Motherhood with two little ones has been kicking my butt!

I’m sleep deprived and weary, feeling the paradox of motherhood so strongly. I made a super short 2 minute video for you about it. I have no make up on and huge bags under my eyes…keeping it REAL for you cause that’s how I roll!

I so badly want to savor Evie in all her baby glory AND I want this phase of parenting to be OVER.

I want freedom AND I want to hold her close.

I want to have space to launch a new project for Mamas AND I want to be a stay at home mom.

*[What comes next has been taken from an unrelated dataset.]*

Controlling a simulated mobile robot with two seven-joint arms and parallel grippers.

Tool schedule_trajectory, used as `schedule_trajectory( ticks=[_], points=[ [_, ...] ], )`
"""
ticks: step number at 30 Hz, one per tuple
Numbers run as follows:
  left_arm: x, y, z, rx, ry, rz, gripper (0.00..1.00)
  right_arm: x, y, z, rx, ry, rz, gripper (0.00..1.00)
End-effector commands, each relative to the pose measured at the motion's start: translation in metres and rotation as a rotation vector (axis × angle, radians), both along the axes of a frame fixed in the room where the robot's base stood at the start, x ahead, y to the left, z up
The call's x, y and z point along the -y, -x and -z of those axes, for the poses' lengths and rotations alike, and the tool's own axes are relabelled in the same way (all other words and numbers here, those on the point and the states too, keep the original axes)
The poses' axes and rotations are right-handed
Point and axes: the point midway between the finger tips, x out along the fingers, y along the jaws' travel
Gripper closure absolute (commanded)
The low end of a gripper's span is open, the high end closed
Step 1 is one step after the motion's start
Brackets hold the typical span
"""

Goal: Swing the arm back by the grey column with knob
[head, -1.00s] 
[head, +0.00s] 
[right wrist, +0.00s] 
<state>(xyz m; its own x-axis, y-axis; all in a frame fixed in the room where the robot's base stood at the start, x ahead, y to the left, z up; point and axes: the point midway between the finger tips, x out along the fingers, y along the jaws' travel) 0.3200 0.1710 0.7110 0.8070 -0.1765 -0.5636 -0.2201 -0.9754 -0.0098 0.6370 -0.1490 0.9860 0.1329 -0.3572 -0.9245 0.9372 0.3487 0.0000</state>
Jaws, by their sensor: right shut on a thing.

I love being a mom AND I can’t stand being so relied on.

Oh the f*cking paradox!

So I’m embracing all of the parts of me and giving them love. Allowing them to peacefully co-exist, making all of my desires RIGHT.

Where is the paradox showing up for you? Let me know below.

May you unconditionally love ALL of you!

With sleepy eyes,

P.S. You matter, Dear One!

Let me know below where the paradox is showing up for you and how embracing ALL of it feels. 🙂

Comments

comments

  1. Valerie Cannon says:

    I feel the paradox in wanting to have a vibrant, rich, money-making career, being a respected professions VS wanting to be a nurturing,caring presence in my home/family (cooking delicious meals with creative, new recipes/ingredients, loving/supporting my husband, gardening and caring for the home space, loving/spending time w/my animals). Seems like I can’t do either one as well as I’d like. The work is pressureful/draining and the home life energy I’m able to give is inadequate — never feel good enough.

    • Amy Ahlers says:

      Oh Valerie how I know that Inner Mean Girl and her big fat lies so well!! I am sending you a vision of holding both of those desires and dancing in between. xoxoxxo

    • gailen says:

      I get the never good enough! I can give to my family all ay long, without them noticing the time, the attention, the desire and love and all that I am giving up to make them a good meal, etc, and it is always at the end of the day, the one thing I didn’t do that they notice.
      I want to exsist in my own right as a person and a mom.

  2. Melanie says:

    Love this, Amy. A paradox I’m dealing with is that I started a new business recently, which I love, except for the marketing part. Things were zooming along for a few months, and I had dreams of not having to continue marketing the biz so much, but now there’s a lull and I’m feeling stuck as what to do next. I totally believe in the biz and feel it is my mission to do this work and I love being an entrepreneur, but the sellng part is so not me. I am trying to embrace this side of the business, but right now it’s a struggle.

  3. Nicole says:

    OH YES! I have 4 kids and I refer to the 1st year as like Dickens – it’s the best of times, it’s the worst of times. I want them to be babies FOREVER. And I want them to go away and stop touching me already. I think the perfect system would be to be able to pause them, go live my life in the future, and then come back and cherish them as babies again for awhile. Infancy is like a firehose – too much, all at once.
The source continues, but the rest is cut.